Saturday, December 19, 2009

The Seriousness of Wordplay

My most serious mentor in linguistics was one of the most playful people I know.  This post is to express a few thoughts about wordplay, linguistics, rhetoric, feminisms, and about two people who've taught me playfully, seriously -- Kenneth Pike and Cheryl Glenn.  This post will meander and use technical (academic) jargon, which for some is a paradox and for many others is just a reason to stop reading now.  I'm writing because of the personal stuff, for me.

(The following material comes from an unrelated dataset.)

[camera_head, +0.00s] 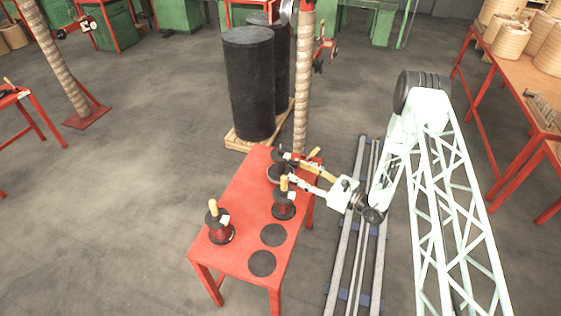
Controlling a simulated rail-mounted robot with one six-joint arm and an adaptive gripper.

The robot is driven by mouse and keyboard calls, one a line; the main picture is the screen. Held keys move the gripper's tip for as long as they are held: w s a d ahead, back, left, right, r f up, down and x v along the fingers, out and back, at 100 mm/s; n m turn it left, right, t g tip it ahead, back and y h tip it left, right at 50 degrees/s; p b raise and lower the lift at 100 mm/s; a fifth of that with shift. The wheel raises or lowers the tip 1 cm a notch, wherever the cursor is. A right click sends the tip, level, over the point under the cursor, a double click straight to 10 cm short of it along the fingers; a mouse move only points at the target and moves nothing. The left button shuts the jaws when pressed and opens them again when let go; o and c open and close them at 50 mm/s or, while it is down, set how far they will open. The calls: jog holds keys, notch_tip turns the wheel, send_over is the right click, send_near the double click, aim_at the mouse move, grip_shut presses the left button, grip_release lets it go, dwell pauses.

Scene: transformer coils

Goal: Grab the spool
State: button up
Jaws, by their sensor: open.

Many of you who studied with Kenneth Pike laughed involuntarily when hearing him read a poem, or whistling a sentence, or making a mistake - a tongue-in-cheek-mistake - while performing one of his "monolingual demonstrations."  And one of my blogger friends, Wayne Leman, confesses yesterday:  "I prefer the richer approach to language that Pike advocated."  To be clear, Pike perceived language in multiple dimensions.  An element of language (such as a word), Pike would say, can be viewed as a particle (with sharp boundaries), and as a wave (with fuzzy and indeterminate and dynamic qualities), and as a field (as the backdrop for something else or as something relative to something else).  It all gets rather complex, the multiplicity.  One of my other linguistics professors confessed in Pike's heyday :  "Just when I think Pike's theory sounds clear and simple, it gets complicated."  Pike approached language the way Einstein approached physics:  particle and/or wave and/or field.  More than that, he approached translation the way Heisenburg approached physics:  "person above logic" and "the observer not only changes the observed data but is also change by the observing."  I remember Pike telling the story of when he was a student; he heard his teacher saying, "Language ideally has one and only one meaning per word."  The young pupil replied, "But, sir, how would we learn language."  Pike understood that the multiple perspectives on language (or "talked about reality") led to learning and to change.  His most famous rhetoric and composition textbook was entitled,  Rhetoric: Discovery and Change. Pike would love to quote Nelson Goodman, saying "What we need is 'Radical relativism within rigid restraints."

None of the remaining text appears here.